[Dataset entries]
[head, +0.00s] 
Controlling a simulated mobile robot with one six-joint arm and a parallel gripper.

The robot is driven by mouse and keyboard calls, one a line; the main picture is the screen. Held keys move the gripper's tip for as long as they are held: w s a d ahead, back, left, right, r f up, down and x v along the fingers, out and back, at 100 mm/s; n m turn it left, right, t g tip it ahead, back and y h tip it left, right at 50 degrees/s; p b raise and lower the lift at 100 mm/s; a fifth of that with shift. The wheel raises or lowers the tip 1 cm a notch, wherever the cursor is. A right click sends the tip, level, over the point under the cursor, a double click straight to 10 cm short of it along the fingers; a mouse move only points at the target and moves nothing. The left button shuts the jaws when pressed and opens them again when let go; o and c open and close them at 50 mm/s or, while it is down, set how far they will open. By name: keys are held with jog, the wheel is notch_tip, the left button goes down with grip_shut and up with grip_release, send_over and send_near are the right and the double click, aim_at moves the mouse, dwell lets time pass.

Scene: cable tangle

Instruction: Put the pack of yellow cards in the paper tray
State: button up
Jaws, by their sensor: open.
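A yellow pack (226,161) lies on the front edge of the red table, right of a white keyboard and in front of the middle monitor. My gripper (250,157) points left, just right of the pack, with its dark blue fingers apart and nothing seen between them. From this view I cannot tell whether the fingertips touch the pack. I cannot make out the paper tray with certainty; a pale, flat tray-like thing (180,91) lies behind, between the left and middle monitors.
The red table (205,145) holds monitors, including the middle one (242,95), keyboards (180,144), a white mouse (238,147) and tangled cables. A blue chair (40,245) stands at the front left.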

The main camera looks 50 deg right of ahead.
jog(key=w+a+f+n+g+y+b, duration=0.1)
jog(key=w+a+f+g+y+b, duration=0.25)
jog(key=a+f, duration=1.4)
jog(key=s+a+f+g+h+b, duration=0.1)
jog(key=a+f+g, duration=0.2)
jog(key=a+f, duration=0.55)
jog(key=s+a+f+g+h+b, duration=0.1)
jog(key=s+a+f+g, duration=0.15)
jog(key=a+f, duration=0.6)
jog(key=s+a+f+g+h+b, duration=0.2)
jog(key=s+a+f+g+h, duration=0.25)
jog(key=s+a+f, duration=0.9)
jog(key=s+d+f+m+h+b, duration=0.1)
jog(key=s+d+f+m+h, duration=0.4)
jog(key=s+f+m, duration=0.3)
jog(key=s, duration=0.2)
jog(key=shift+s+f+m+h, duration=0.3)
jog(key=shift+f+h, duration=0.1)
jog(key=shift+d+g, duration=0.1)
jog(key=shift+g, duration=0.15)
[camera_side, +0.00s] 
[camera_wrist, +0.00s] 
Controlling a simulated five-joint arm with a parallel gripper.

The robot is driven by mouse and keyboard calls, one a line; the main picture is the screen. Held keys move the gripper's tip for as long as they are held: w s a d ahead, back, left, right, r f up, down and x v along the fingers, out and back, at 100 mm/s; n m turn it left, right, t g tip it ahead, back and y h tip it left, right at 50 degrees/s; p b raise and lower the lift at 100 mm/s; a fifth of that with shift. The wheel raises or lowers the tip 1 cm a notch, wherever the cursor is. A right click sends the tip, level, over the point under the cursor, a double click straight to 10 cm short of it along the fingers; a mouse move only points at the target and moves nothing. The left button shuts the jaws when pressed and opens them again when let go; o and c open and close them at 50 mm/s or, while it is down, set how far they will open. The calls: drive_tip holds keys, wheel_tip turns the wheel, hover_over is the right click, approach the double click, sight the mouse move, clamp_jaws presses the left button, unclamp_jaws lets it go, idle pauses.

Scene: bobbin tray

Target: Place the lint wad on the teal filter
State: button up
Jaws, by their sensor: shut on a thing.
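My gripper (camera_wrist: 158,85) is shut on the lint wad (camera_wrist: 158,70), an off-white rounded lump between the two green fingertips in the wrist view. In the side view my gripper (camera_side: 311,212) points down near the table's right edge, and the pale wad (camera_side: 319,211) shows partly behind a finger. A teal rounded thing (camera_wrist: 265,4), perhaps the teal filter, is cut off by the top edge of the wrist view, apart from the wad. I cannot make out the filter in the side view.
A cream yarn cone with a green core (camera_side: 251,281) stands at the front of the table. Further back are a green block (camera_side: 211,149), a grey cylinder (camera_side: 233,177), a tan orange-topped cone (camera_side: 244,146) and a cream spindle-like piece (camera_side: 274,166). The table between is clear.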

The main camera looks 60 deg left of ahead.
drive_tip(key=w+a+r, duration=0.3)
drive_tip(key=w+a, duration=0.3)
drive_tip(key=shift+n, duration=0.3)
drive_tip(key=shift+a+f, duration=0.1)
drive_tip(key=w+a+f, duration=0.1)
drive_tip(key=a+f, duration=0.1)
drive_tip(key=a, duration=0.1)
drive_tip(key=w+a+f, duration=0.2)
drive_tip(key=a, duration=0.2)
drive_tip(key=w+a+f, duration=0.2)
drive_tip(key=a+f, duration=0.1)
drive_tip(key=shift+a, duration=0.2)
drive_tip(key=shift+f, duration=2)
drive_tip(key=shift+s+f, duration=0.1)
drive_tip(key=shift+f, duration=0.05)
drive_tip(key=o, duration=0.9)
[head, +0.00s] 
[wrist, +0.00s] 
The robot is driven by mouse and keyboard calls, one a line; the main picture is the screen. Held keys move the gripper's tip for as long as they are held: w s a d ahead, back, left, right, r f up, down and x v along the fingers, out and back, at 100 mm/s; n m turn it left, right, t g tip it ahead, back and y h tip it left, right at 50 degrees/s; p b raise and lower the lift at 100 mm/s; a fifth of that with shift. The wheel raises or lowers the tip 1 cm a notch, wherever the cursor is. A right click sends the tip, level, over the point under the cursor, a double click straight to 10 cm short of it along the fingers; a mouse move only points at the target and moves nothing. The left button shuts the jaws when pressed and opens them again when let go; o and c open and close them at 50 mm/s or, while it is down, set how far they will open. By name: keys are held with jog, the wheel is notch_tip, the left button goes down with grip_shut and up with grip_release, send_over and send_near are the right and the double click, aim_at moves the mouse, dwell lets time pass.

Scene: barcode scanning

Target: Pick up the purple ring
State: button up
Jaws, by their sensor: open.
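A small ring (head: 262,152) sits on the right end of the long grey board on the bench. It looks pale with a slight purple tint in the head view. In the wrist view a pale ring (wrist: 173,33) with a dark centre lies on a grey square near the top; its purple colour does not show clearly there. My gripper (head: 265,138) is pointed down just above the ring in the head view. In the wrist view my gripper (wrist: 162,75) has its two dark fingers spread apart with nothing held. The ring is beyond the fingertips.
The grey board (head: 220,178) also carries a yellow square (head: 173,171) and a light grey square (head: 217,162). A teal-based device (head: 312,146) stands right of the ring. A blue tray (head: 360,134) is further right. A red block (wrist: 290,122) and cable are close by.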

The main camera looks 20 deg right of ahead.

[Aim]
Starting with the line that contains "[camera_side, +0.00s]", repeat each line exactly, and stop once the line that contains "Controlling a simulated five-joint" has been repeated.

[Exercise output]
[camera_side, +0.00s] 
[camera_wrist, +0.00s] 
Controlling a simulated five-joint arm with a parallel gripper.

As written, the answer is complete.